### Stated problem:
Reproduce exactly and only the lines running from the one with "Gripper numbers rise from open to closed" through the one with "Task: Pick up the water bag", both end lines included.

((

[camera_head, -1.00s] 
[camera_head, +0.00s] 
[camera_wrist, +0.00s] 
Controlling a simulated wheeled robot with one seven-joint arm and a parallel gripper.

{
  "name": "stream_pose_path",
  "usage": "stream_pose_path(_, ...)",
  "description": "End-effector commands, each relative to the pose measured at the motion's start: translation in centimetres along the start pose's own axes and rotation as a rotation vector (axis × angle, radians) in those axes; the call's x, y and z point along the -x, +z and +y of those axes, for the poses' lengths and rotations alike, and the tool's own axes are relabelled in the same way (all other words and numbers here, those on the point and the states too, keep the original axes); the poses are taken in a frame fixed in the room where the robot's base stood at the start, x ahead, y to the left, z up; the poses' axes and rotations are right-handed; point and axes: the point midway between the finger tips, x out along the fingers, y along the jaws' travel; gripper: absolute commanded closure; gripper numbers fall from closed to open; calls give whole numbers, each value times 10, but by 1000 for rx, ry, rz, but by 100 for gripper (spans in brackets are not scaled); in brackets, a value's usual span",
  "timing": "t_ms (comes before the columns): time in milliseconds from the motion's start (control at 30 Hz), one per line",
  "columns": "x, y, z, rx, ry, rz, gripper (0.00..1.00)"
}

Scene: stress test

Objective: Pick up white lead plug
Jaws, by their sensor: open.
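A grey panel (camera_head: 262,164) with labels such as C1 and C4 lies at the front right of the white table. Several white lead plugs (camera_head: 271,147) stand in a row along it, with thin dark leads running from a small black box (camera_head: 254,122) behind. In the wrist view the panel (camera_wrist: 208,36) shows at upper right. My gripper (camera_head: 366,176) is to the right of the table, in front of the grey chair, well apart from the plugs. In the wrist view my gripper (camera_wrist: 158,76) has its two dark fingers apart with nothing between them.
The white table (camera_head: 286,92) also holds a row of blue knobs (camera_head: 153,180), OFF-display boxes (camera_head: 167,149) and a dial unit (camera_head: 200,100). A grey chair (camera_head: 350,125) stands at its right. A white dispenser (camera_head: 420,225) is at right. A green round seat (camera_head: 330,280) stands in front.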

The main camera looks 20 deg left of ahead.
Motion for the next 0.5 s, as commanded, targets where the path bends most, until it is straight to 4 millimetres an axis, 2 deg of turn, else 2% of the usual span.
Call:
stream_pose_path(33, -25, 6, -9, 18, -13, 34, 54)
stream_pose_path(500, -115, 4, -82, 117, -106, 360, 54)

))
((

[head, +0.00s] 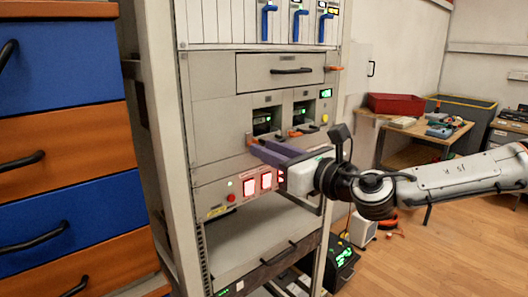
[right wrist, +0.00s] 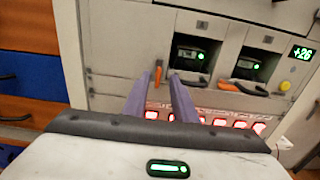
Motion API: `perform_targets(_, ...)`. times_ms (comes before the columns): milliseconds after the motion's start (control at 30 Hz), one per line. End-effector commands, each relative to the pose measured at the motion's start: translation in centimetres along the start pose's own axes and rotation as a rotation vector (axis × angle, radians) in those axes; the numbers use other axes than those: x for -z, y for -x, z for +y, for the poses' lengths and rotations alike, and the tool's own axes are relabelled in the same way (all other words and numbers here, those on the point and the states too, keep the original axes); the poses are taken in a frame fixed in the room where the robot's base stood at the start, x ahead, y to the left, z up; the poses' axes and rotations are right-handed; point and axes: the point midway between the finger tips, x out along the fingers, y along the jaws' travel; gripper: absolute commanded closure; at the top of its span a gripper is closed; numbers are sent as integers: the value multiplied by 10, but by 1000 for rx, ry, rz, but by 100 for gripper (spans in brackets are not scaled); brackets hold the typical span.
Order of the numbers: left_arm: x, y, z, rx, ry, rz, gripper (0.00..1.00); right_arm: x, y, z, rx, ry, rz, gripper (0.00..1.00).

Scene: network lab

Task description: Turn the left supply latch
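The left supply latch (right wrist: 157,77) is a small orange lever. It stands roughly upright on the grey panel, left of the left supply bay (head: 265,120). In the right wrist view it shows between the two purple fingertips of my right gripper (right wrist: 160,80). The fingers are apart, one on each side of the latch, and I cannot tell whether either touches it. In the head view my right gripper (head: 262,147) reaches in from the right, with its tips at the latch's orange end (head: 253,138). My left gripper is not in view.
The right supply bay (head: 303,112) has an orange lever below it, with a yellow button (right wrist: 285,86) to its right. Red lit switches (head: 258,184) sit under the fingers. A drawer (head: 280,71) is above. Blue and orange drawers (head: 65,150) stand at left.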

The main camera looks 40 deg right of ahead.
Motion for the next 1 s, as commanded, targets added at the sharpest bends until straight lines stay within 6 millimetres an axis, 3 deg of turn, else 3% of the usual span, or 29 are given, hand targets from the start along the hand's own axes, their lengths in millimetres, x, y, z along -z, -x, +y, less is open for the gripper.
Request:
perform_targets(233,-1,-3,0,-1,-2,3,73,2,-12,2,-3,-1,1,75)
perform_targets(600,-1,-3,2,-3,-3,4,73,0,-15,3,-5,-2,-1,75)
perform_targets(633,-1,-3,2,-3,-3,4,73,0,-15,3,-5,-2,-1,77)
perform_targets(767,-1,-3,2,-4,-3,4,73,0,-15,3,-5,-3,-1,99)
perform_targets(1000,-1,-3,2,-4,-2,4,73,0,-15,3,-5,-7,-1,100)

))
((

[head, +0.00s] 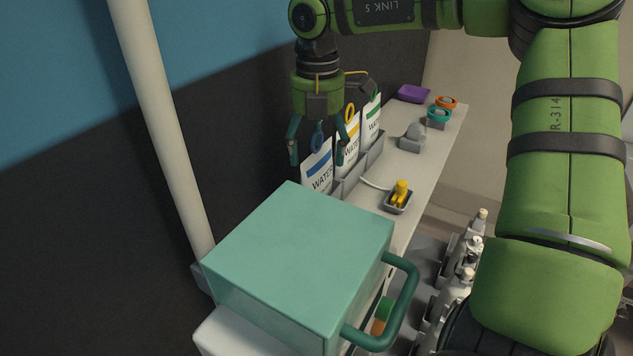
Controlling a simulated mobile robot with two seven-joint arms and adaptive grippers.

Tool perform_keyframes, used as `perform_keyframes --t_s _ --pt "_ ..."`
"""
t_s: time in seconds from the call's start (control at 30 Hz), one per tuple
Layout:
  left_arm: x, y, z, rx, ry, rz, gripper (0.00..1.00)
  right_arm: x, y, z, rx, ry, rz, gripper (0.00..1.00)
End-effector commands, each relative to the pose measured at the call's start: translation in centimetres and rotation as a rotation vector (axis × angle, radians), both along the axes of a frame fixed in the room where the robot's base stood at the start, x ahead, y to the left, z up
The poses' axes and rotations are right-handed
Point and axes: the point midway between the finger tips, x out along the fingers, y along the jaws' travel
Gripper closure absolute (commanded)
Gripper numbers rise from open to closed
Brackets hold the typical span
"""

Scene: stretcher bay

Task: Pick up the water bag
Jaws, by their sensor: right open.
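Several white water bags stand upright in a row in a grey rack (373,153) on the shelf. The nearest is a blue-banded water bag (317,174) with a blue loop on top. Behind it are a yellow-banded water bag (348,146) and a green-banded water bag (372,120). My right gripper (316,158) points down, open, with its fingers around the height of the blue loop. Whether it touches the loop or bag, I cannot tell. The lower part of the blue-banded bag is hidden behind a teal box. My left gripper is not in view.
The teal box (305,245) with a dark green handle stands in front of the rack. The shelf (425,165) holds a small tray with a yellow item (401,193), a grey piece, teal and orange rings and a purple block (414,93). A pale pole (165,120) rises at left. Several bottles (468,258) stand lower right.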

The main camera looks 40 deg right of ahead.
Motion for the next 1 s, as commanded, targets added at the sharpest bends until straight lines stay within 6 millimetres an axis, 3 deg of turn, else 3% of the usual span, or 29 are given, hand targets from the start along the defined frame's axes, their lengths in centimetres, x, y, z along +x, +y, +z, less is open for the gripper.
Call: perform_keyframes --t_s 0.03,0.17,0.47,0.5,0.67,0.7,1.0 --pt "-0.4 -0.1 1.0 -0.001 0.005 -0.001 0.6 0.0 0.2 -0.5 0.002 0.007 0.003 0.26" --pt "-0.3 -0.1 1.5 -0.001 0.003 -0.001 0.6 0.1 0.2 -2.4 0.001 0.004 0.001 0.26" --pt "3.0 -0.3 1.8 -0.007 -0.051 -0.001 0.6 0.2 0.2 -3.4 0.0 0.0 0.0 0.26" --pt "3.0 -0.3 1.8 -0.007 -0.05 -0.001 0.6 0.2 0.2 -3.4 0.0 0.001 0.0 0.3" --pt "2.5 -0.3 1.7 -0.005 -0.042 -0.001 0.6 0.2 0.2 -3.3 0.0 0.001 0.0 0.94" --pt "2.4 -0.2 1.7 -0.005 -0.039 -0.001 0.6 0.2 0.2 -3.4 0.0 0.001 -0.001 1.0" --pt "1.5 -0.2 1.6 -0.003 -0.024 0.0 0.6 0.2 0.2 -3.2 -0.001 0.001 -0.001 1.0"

))

### Answer to the exercise:
Gripper numbers rise from open to closed
Brackets hold the typical span
"""

Scene: stretcher bay

Task: Pick up the water bag

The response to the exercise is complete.